La supplique de la voix dans la première aria du psaume 21 est aussi émouvante que le début de la cantate 198 de Bach, dont la parenté est surprenante. L’accompagnement réservé aux deux altos, au théorbe et aux cordes graves participe à son caractère sombre. L’aria suivante, animée, est d’une réelle richesse d’écriture. Le deuxième verset « Nel giorno ogn’or ti chiamo », dont l’accompagnement est un motif obstiné, n’est pas moins attachant. Nous ne décrirons pas les douze arias, l’arioso et les 5 récitatifs qui composent le psaume. Signalons l’insertion en son milieu de l’intonation hébraïque « Shofet Kol Ha’aretz » [Juge de toute la terre] réservé à la voix du hazzan, qui traduit à la fois l’attachement de Marcello à sa fréquentation des synagogues du ghetto vénitien, et la dimension mystique de l’ouvrage. La voix de Marta Fumagalli, chaude, charnue, aux graves superbes, au soutien constant, comme à l’articulation exemplaire, s’inscrit dans la descendance de celle de Rinat Shaham qui offrait 3 psaumes il y a vingt ans déjà. Une réussite à souligner.

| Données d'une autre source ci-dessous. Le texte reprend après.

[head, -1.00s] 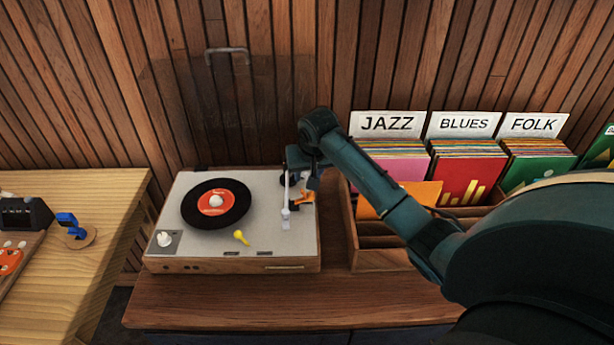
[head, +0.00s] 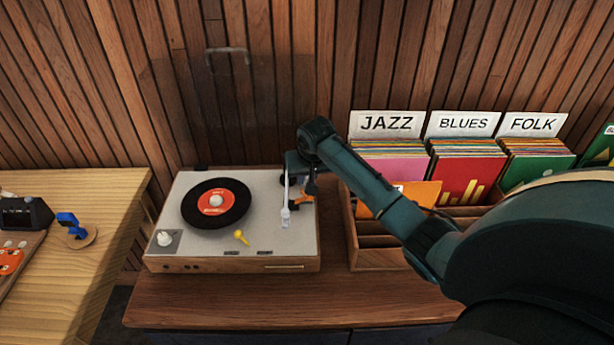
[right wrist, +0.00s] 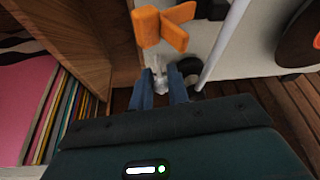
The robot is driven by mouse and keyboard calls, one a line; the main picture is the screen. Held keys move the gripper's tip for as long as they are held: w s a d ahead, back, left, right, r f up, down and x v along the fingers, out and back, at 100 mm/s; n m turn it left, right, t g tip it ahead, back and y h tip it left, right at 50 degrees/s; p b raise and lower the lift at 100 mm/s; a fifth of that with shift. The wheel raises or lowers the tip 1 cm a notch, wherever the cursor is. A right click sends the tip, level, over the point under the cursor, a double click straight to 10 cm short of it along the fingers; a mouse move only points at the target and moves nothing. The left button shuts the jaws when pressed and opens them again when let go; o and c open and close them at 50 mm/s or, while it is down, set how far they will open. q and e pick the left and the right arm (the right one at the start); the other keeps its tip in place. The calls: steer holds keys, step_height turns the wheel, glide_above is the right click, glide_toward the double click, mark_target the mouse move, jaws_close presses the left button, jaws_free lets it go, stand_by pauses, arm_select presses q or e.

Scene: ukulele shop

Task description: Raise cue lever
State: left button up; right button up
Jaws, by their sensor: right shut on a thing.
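The turntable (head: 255,190) stands on the wooden bench with a black record (head: 215,203) on its platter. The pale tonearm (head: 286,185) runs along its right side. Beside it is an orange tab (head: 302,200), which looks like part of the cue lever; it shows larger in the right wrist view (right wrist: 165,27). My right gripper (right wrist: 160,85) is at the turntable's back right. Its blue fingers are shut on a small pale piece (right wrist: 158,68), apparently of the cue lever; my arm partly hides this in the head view. My left gripper is not in view.
A yellow lever (head: 241,237) and a white knob (head: 165,238) sit on the turntable's front. A wooden record crate (head: 380,259) with labelled sleeves stands close to its right. The slatted wall (head: 130,90) is just behind. The bench front (head: 260,308) is clear.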

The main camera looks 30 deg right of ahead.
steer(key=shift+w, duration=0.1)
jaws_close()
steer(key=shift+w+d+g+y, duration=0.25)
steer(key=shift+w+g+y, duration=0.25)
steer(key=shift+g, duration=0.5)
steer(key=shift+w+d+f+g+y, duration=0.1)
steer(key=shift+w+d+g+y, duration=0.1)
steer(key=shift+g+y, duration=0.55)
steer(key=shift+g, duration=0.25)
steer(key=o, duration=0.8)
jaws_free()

Les deux mouvements de sonate réservées au clavecin seul, apportent une lumière bienvenue et confirment la richesse de son écriture, qui n’a rien à envier à celle de ses plus illustres contemporains, Bach, Haendel tout particulièrement, mais aussi Rameau. La sonate pour violon et basse continue en mi mineur, donnée dans son intégralité, témoigne de l’art instrumental qu’il porta au plus haut niveau. Que ne le joue-t-on davantage ?
Le psaume 42, d’ampleur réduite, est très différent du 21 malgré la tonalité commune : confié à une voix de basse, il est d’une vocalité opposée : les lignes mélodiques, plus souvent heurtées que conjointes, usent d’intervalles extraordinairement larges (les sauts d’octave sont légion et s’élargissent souvent à une dixième voire au-delà). Les vocalises sont exceptionnelles (« discolto »). La grandeur du propos est la constante et le choix de la voix de basse n’est pas fortuit. Chaque verset est illustré avec la volonté du compositeur d’amplifier leur sens par la magie de la voix et des instruments. Les procédés de composition sont évidemment communs aux deux psaumes : succession, enchaînement de brèves séquences contrastées. La voix puissante, aux graves solides, de Laurence Meikle, n’est jamais prise en défaut. Quant aux six instrumentistes conduits par Lydia Cevidalli, c’est un bonheur constant que leur jeu, d’un ensemble parfait, virtuose, nerveux, réactif, toujours complice de la voix. La qualité de la réalisation de la basse continue, conduite par le théorbe est exceptionnelle. Une réalisation à marquer d’une pierre blanche, qui mérite de dépasser le cercle des passionnés de musique baroque, tant son expression est universelle.
Le livret reproduit évidemment les textes chantés, en italien et dans leur traduction anglaise.